## start GIVEN INFORMATION
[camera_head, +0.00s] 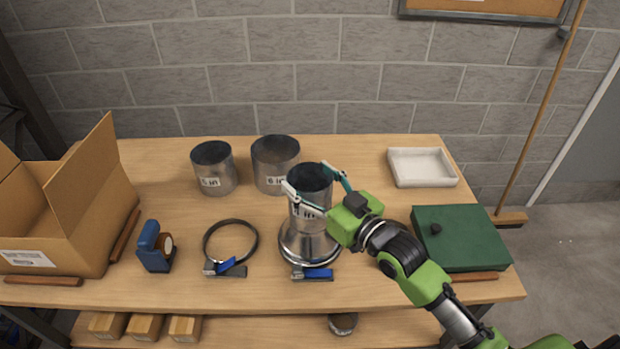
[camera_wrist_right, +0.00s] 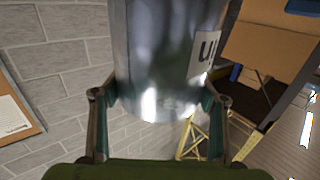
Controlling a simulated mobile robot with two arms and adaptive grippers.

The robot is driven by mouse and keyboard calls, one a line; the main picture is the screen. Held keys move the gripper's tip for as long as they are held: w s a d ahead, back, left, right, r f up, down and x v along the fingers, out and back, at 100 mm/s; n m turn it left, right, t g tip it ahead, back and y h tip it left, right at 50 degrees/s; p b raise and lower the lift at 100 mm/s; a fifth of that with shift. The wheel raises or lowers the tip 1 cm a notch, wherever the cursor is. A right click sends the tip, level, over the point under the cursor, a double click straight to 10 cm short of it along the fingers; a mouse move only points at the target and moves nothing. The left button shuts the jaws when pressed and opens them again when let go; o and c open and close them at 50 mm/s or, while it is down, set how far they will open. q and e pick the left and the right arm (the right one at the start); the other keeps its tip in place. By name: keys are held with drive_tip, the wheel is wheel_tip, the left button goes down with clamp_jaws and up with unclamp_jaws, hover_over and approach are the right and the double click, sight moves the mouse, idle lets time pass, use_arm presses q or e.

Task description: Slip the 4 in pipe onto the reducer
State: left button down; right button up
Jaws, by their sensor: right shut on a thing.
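The 4 in pipe (camera_head: 309,190) is a short grey metal tube with a white label, upright in the head view. My right gripper (camera_head: 306,177) is shut on its upper part, with a finger on either side; the pipe (camera_wrist_right: 160,60) also fills the top middle of the right wrist view. The reducer (camera_head: 308,245) is shiny metal with a wide flared base and stands on the table directly below the pipe. The pipe looks in line with it, but I cannot tell whether it sits over the reducer's neck or just above it. My left gripper is not in view.
A clamp with a blue handle (camera_head: 319,274) is at the reducer's base. A loose ring clamp (camera_head: 230,240), blue tool (camera_head: 155,247) and cardboard box (camera_head: 70,215) lie left. Two wider pipes (camera_head: 275,164) (camera_head: 213,167) stand behind. A white tray (camera_head: 421,167) and green case (camera_head: 460,238) are right.

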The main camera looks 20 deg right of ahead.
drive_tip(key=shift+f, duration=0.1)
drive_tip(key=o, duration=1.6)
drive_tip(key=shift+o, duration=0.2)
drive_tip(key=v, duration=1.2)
## end GIVEN INFORMATION
* _AIM OF THE EXERCISE_: Set down the complete material exactly, but do not include the images.

* _EXERCISE ANSWER_:
[camera_head, +0.00s] 
[camera_wrist_right, +0.00s] 
Controlling a simulated mobile robot with two arms and adaptive grippers.

The robot is driven by mouse and keyboard calls, one a line; the main picture is the screen. Held keys move the gripper's tip for as long as they are held: w s a d ahead, back, left, right, r f up, down and x v along the fingers, out and back, at 100 mm/s; n m turn it left, right, t g tip it ahead, back and y h tip it left, right at 50 degrees/s; p b raise and lower the lift at 100 mm/s; a fifth of that with shift. The wheel raises or lowers the tip 1 cm a notch, wherever the cursor is. A right click sends the tip, level, over the point under the cursor, a double click straight to 10 cm short of it along the fingers; a mouse move only points at the target and moves nothing. The left button shuts the jaws when pressed and opens them again when let go; o and c open and close them at 50 mm/s or, while it is down, set how far they will open. q and e pick the left and the right arm (the right one at the start); the other keeps its tip in place. By name: keys are held with drive_tip, the wheel is wheel_tip, the left button goes down with clamp_jaws and up with unclamp_jaws, hover_over and approach are the right and the double click, sight moves the mouse, idle lets time pass, use_arm presses q or e.

Task description: Slip the 4 in pipe onto the reducer
State: left button down; right button up
Jaws, by their sensor: right shut on a thing.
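The 4 in pipe (camera_head: 309,190) is a short grey metal tube with a white label, upright in the head view. My right gripper (camera_head: 306,177) is shut on its upper part, with a finger on either side; the pipe (camera_wrist_right: 160,60) also fills the top middle of the right wrist view. The reducer (camera_head: 308,245) is shiny metal with a wide flared base and stands on the table directly below the pipe. The pipe looks in line with it, but I cannot tell whether it sits over the reducer's neck or just above it. My left gripper is not in view.
A clamp with a blue handle (camera_head: 319,274) is at the reducer's base. A loose ring clamp (camera_head: 230,240), blue tool (camera_head: 155,247) and cardboard box (camera_head: 70,215) lie left. Two wider pipes (camera_head: 275,164) (camera_head: 213,167) stand behind. A white tray (camera_head: 421,167) and green case (camera_head: 460,238) are right.

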The main camera looks 20 deg right of ahead.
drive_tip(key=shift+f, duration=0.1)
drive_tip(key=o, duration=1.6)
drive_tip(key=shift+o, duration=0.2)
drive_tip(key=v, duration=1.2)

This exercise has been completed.